**REQUIREMENTS**
Within the entries below, find the portion that opens with the line containing "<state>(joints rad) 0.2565" and closes with the line containing "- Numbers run". Retype that portion exactly and only.

**PROVIDED ENTRIES**
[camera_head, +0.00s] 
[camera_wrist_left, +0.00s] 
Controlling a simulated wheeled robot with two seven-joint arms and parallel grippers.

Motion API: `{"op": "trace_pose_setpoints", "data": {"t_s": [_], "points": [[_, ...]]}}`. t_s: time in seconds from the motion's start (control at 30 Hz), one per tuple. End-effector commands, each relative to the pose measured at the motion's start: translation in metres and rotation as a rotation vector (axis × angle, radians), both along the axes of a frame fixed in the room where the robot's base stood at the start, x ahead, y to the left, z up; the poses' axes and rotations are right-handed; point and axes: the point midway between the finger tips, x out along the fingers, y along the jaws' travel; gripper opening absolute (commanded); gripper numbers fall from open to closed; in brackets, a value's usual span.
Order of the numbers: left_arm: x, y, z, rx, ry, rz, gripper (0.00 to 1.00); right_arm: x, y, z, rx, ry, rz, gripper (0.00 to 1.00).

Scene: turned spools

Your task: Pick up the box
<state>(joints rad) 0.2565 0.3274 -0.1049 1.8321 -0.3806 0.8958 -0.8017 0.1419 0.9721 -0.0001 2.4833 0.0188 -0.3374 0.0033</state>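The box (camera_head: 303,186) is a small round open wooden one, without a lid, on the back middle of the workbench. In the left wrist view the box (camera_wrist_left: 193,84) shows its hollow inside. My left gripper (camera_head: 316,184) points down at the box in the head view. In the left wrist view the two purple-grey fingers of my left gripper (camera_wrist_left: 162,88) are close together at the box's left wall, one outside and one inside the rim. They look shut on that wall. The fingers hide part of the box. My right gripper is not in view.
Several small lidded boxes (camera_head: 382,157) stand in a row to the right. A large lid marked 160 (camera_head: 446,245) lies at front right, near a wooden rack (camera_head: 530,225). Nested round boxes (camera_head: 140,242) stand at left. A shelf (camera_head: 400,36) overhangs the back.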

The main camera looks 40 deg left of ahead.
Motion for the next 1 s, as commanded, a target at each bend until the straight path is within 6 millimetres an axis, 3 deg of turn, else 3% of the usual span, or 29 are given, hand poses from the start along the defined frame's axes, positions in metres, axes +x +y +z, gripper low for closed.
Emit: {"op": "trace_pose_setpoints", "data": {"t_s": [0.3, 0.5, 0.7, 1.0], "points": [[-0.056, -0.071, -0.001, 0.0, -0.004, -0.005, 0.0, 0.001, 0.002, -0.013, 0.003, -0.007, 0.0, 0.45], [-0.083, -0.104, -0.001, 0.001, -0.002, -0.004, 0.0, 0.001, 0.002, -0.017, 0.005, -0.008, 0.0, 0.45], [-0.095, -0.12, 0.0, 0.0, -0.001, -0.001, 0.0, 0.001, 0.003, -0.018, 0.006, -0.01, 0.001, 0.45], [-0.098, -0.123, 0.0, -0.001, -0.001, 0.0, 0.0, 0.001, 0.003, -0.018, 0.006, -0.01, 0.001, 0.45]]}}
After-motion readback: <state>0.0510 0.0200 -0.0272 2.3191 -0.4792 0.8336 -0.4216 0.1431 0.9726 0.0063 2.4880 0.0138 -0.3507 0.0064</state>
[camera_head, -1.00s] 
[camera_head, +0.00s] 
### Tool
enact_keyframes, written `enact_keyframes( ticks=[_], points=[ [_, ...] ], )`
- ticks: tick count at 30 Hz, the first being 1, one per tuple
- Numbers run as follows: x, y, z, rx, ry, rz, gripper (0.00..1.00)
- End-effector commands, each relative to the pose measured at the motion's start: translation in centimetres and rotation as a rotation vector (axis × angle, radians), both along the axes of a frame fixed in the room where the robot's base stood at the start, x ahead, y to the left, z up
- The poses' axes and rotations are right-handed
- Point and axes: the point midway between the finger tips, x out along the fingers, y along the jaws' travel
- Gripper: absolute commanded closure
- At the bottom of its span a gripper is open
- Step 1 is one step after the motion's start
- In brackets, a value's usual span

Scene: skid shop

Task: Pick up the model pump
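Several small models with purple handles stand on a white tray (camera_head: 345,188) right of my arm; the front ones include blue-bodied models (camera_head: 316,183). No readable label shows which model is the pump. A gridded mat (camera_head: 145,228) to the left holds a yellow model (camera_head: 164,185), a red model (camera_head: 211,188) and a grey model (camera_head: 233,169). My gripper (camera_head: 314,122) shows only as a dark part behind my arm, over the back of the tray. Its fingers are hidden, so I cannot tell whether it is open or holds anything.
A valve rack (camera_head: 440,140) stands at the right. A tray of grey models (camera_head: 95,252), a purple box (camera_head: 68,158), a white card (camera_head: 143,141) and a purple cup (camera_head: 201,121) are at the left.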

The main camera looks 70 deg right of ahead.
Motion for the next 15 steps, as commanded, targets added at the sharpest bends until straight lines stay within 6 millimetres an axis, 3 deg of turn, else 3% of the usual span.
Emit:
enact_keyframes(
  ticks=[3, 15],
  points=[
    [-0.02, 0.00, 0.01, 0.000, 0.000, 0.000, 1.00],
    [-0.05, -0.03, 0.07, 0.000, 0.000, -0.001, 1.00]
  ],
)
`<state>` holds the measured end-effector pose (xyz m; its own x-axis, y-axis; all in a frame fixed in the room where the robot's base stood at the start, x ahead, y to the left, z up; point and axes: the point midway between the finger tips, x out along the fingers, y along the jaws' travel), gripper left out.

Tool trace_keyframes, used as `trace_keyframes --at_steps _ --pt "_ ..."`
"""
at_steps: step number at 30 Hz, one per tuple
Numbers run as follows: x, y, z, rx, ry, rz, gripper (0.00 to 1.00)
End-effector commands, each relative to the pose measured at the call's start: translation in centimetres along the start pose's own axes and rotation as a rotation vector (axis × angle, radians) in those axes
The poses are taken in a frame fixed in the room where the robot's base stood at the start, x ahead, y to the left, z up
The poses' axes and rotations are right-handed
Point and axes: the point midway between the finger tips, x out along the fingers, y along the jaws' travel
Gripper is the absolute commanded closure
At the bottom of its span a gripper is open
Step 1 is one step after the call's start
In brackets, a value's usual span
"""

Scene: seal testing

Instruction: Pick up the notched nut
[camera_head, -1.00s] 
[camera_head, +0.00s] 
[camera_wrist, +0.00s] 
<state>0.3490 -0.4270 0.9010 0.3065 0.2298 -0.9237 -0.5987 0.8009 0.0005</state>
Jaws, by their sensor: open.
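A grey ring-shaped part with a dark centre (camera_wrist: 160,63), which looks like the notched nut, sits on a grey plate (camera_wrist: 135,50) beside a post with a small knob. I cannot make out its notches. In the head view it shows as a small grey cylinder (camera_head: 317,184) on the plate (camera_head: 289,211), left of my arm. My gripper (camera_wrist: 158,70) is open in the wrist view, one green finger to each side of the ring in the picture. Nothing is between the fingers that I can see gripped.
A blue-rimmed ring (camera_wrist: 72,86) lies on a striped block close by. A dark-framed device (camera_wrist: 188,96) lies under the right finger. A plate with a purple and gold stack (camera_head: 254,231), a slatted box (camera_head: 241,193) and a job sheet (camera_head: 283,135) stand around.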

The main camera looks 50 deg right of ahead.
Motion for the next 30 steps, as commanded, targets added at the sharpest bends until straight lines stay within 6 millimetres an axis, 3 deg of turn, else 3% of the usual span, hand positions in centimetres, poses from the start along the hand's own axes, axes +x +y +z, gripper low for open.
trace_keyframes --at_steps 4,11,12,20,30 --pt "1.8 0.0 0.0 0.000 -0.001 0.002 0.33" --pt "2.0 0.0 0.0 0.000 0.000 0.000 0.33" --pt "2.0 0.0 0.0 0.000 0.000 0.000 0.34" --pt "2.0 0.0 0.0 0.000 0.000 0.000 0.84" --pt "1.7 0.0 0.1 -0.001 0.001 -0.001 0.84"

**FULL RESPONSE**
<state>(joints rad) 0.2565 0.3274 -0.1049 1.8321 -0.3806 0.8958 -0.8017 0.1419 0.9721 -0.0001 2.4833 0.0188 -0.3374 0.0033</state>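The box (camera_head: 303,186) is a small round open wooden one, without a lid, on the back middle of the workbench. In the left wrist view the box (camera_wrist_left: 193,84) shows its hollow inside. My left gripper (camera_head: 316,184) points down at the box in the head view. In the left wrist view the two purple-grey fingers of my left gripper (camera_wrist_left: 162,88) are close together at the box's left wall, one outside and one inside the rim. They look shut on that wall. The fingers hide part of the box. My right gripper is not in view.
Several small lidded boxes (camera_head: 382,157) stand in a row to the right. A large lid marked 160 (camera_head: 446,245) lies at front right, near a wooden rack (camera_head: 530,225). Nested round boxes (camera_head: 140,242) stand at left. A shelf (camera_head: 400,36) overhangs the back.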

The main camera looks 40 deg left of ahead.
Motion for the next 1 s, as commanded, a target at each bend until the straight path is within 6 millimetres an axis, 3 deg of turn, else 3% of the usual span, or 29 are given, hand poses from the start along the defined frame's axes, positions in metres, axes +x +y +z, gripper low for closed.
Emit: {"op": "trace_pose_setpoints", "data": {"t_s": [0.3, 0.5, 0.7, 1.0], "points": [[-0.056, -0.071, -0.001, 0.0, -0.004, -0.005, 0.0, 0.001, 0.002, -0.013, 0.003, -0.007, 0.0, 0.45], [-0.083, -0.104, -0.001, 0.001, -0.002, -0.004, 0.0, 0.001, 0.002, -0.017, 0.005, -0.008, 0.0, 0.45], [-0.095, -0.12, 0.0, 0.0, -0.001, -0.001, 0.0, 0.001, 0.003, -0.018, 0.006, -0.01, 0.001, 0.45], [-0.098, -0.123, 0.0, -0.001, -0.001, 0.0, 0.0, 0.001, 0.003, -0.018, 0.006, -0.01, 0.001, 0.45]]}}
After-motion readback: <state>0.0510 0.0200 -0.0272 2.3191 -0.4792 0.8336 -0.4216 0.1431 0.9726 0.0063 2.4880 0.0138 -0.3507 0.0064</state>
[camera_head, -1.00s] 
[camera_head, +0.00s] 
### Tool
enact_keyframes, written `enact_keyframes( ticks=[_], points=[ [_, ...] ], )`
- ticks: tick count at 30 Hz, the first being 1, one per tuple
- Numbers run as follows: x, y, z, rx, ry, rz, gripper (0.00..1.00)

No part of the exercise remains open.